Everything from the line containing "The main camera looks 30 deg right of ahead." through the line containing "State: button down" must be quoted exactly; everything else is left out.

(Robot episode rows)
━━━
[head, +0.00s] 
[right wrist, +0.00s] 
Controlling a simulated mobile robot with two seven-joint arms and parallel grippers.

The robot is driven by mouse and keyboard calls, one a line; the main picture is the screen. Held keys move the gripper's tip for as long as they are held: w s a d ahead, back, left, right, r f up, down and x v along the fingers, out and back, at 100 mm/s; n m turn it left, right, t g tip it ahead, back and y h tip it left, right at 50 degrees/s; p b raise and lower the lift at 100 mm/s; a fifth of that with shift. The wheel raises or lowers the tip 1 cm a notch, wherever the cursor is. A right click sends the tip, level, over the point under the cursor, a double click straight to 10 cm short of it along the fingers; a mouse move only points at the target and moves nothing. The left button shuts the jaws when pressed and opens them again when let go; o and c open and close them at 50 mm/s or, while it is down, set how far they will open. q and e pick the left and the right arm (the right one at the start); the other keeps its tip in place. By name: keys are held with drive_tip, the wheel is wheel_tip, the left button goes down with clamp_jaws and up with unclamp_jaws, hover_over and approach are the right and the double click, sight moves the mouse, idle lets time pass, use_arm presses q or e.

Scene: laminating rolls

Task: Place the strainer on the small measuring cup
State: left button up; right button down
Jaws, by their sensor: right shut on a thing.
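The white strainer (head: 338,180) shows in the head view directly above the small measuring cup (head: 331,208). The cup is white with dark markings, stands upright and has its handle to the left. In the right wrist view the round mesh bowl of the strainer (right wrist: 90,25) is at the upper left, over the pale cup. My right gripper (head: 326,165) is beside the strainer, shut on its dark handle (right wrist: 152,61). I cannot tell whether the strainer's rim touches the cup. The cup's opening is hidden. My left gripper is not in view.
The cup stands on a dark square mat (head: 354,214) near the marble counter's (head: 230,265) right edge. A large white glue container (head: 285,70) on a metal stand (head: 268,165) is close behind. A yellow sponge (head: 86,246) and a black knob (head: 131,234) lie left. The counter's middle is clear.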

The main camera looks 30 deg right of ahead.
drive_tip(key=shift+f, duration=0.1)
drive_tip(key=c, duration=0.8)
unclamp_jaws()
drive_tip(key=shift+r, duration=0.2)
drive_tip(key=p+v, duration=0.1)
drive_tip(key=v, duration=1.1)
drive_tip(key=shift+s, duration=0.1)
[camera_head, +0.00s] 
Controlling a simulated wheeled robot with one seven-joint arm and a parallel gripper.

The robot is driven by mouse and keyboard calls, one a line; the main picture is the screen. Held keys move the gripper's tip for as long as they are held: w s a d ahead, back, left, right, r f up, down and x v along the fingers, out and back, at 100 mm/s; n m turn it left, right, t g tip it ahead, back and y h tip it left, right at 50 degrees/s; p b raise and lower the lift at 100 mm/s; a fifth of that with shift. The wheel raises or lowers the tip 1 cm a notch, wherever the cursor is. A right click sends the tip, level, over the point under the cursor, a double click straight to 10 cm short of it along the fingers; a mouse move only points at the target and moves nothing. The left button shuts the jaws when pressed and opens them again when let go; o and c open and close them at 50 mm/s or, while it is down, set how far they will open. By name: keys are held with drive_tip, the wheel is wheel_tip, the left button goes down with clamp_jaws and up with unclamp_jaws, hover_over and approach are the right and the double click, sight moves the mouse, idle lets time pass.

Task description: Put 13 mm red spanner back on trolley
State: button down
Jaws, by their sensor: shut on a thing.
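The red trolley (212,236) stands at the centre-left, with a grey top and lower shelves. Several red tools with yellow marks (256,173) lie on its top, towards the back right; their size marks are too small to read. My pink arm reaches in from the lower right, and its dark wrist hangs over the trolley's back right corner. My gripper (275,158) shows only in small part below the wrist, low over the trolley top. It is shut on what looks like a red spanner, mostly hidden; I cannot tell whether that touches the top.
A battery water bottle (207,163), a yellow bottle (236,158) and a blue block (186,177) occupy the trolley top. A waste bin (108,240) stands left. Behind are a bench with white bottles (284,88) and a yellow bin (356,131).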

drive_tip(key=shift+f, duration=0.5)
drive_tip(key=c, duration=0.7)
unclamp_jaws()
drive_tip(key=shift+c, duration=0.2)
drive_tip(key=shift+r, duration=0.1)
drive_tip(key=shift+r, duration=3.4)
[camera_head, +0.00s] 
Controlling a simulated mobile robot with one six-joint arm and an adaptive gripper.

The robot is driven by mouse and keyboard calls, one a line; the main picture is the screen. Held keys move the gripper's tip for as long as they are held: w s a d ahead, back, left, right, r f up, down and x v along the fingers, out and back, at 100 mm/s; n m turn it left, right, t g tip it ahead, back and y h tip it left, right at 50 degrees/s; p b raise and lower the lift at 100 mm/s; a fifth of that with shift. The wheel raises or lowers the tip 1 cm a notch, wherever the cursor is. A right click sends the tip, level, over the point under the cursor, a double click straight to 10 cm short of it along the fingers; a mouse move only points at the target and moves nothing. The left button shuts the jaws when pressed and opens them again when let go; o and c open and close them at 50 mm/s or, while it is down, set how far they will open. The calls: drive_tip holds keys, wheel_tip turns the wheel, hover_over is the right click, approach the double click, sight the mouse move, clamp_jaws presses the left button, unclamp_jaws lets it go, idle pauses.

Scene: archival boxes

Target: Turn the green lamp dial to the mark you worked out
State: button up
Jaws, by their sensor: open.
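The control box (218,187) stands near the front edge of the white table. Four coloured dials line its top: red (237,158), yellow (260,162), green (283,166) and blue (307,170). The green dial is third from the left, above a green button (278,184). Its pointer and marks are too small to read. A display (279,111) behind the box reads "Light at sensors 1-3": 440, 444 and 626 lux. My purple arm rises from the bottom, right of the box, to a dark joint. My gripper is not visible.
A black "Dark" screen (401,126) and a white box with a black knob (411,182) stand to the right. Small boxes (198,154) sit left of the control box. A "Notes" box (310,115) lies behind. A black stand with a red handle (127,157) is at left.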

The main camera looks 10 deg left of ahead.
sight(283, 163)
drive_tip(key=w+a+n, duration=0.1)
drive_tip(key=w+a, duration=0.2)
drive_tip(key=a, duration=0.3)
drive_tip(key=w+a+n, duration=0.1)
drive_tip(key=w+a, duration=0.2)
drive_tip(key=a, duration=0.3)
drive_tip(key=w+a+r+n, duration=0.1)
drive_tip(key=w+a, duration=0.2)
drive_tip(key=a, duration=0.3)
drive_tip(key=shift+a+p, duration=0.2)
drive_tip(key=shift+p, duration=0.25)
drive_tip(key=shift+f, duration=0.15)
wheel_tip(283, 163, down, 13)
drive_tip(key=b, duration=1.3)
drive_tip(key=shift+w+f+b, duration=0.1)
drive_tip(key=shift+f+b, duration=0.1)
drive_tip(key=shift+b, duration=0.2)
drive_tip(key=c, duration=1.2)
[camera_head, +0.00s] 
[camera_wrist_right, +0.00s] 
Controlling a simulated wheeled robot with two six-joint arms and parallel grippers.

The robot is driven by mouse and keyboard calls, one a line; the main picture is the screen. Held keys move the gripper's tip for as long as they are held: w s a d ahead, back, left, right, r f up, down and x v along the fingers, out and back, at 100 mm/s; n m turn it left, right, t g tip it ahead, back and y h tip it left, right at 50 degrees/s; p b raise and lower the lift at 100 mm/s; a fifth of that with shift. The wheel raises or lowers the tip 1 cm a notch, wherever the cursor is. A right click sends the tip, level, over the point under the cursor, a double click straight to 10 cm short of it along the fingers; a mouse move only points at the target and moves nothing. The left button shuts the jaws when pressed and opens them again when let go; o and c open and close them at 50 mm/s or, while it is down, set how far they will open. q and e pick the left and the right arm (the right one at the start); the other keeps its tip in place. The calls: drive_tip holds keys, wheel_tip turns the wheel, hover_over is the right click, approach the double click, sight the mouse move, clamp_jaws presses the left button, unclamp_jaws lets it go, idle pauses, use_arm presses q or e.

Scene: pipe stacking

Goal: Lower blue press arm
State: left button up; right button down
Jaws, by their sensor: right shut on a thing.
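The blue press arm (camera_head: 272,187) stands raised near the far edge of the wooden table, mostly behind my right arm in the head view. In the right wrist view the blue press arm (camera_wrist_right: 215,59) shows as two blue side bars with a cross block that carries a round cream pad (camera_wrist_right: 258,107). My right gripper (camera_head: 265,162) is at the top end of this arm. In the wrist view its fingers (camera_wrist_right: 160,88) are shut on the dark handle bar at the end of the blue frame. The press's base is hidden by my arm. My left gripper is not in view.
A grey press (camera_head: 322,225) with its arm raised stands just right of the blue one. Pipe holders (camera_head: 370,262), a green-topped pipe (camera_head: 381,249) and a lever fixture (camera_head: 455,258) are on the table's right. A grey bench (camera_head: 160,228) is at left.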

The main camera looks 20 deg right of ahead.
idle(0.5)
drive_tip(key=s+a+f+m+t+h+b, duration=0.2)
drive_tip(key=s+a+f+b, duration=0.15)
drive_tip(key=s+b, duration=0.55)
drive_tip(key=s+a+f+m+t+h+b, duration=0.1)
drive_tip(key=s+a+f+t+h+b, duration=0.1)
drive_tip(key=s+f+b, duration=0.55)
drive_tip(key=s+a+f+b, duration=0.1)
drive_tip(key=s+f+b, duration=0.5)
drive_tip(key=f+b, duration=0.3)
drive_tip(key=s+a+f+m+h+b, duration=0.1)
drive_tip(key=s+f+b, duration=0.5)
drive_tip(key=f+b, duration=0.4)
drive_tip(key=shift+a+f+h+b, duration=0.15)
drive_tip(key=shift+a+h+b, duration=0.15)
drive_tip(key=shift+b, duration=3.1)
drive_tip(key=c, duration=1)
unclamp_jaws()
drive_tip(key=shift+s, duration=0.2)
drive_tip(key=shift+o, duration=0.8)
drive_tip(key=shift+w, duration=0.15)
━━━
• **THE RESPONSE**
The main camera looks 30 deg right of ahead.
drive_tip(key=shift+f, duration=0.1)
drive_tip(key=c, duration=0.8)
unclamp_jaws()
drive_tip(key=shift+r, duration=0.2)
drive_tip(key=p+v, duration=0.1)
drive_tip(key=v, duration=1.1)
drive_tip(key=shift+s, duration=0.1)
[camera_head, +0.00s] 
Controlling a simulated wheeled robot with one seven-joint arm and a parallel gripper.

The robot is driven by mouse and keyboard calls, one a line; the main picture is the screen. Held keys move the gripper's tip for as long as they are held: w s a d ahead, back, left, right, r f up, down and x v along the fingers, out and back, at 100 mm/s; n m turn it left, right, t g tip it ahead, back and y h tip it left, right at 50 degrees/s; p b raise and lower the lift at 100 mm/s; a fifth of that with shift. The wheel raises or lowers the tip 1 cm a notch, wherever the cursor is. A right click sends the tip, level, over the point under the cursor, a double click straight to 10 cm short of it along the fingers; a mouse move only points at the target and moves nothing. The left button shuts the jaws when pressed and opens them again when let go; o and c open and close them at 50 mm/s or, while it is down, set how far they will open. By name: keys are held with drive_tip, the wheel is wheel_tip, the left button goes down with clamp_jaws and up with unclamp_jaws, hover_over and approach are the right and the double click, sight moves the mouse, idle lets time pass.

Task description: Put 13 mm red spanner back on trolley
State: button down

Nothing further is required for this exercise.